Em dado momento da série, uma delegação diplomática mexicana vai a Gilead verificar as condições de vida das aias. Não se trata de nenhuma observação internacional sobre condições básicas de dignidade. Ao contrário, estão interessados nas próprias mulheres reprodutoras, um precioso bem no comércio internacional. Uma mercadoria especial, capaz de gerar algo novo, e que - assim como a mercadoria força de trabalho em Marx – é uma engrenagem fundamental para o funcionamento do corpo social. Para controlar essa mercadoria, não basta dispor do corpo das mulheres, mas também é preciso manter seu desejo sob controle. Negar o desejo das mulheres é também negar sua qualidade de sujeito autônomo.  

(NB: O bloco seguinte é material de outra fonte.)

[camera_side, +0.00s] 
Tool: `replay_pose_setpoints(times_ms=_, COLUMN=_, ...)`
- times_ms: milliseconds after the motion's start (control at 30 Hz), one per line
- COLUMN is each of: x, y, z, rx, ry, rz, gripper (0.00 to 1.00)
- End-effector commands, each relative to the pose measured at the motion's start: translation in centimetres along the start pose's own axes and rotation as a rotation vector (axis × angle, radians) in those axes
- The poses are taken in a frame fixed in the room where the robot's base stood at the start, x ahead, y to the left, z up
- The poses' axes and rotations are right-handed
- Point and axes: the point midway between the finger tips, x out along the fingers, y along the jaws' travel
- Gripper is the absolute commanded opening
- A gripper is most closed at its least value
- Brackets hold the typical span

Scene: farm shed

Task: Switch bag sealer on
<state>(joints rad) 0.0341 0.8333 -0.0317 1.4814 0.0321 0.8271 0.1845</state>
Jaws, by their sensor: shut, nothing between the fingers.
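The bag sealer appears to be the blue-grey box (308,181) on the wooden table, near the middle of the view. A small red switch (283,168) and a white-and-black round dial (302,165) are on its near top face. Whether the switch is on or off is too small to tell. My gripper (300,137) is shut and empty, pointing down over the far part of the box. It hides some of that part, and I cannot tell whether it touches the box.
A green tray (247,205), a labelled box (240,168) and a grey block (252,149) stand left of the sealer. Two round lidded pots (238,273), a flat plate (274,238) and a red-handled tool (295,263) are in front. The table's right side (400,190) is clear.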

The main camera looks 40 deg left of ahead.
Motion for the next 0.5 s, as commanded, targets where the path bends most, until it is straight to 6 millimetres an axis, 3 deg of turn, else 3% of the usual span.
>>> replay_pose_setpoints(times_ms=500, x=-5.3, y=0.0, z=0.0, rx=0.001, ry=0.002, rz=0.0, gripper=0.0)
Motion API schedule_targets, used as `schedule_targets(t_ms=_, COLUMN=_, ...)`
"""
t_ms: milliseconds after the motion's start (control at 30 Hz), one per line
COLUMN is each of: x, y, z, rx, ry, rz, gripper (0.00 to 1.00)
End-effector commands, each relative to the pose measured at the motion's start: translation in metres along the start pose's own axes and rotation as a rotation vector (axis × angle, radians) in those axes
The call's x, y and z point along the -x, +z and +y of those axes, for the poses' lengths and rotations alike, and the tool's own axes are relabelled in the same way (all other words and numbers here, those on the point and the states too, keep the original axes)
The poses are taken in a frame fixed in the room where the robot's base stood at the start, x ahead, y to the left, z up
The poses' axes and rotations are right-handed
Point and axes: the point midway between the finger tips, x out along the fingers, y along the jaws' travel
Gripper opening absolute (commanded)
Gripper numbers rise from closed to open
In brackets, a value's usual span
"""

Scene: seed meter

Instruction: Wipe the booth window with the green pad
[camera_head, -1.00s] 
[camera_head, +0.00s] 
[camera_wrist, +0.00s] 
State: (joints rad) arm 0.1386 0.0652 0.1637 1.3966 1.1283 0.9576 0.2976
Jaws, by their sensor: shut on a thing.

Há uma cena especialmente impactante, em que uma das aias é recapturada após tentar fugir com sua companheira. Por se tratar de um bem valioso, ela não é executada como acontece com sua amada infértil, mas tem sua genitália mutilada. É preciso privá-la da possibilidade do desejo. Essa é a pedra sobre a qual Gilead está construída. E é por isso uma mulher deve vigiar o comportamento da outra. É também por isso que foi uma mulher quem escreveu as regras que inspiraram a nova sociedade.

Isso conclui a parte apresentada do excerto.